I believe our framers had to understand this interpretative dynamic and picked those particular words because they require contemporary context. This means we must apply what "liberty" and "inalienable natural rights" mean in the real world today for a pregnant woman. In doing so, that necessarily demonstrates meaningful limitations on the government's ability to elbow its way into the decisions she must make concerning her pregnancy.

The district court did not abuse its discretion by temporarily enjoining S.B. 95's enforcement pending trial.

STEGALL, J., dissenting:

This case is not only about abortion policy—the most divisive social issue of our day—it is more elementally about the structure of our republican form of government. Which is to say, this case is about the proper conditions for just rule. At bottom, this case is about finding and drawing the sometimes elusive line between law and arbitrary exercises of power. Here we venture onto a battlefield as old as politics itself. And as we argue about the structure of government—and ultimately delineate the proper conditions for just rule—we must never forget that we are also actively engaged in ruling.

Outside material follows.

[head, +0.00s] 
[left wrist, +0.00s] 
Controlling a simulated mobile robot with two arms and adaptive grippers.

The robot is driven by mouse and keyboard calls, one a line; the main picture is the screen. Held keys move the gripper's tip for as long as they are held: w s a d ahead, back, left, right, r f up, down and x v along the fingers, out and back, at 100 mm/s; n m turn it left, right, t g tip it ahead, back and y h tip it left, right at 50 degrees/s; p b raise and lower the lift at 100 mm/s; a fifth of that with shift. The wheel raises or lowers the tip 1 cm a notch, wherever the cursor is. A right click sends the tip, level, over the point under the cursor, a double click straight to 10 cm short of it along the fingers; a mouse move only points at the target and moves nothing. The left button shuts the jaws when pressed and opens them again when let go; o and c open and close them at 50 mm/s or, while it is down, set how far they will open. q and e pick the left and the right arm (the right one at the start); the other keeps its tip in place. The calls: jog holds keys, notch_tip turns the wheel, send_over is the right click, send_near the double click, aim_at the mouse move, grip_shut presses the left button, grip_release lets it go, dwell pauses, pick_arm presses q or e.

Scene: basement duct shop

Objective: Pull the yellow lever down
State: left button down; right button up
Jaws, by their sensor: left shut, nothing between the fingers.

The structural idea that gave birth to Kansas as a political community, which has achieved consensus support across most of our history, is that the proper conditions for just rule are met via participatory consent to secure and promote the common welfare.

Today, a majority of this court dramatically departs from this consensus. Today, we hoist our sail and navigate the ship-of-state out of its firm anchorage in the harbor-of common good and onto the uncertain waters of the sea-of-fundamental-values. Today we issue the most significant and far-reaching decision this court has ever made.

The majority's decision is so consequential because it fundamentally alters the structure of our government to magnify the power of the state—all while using that power to arbitrarily grant a regulatory reprieve to the judicially privileged act of abortion. In the process, the majority abandons the original public meaning of section 1 of the Kansas Constitution Bill of Rights and paints the interest in unborn life championed by millions of Kansans as rooted in an ugly prejudice. For these reasons, I dissent.

Oral argument video linked here. The argument is 2 1/2 hours. (Mike Frisch)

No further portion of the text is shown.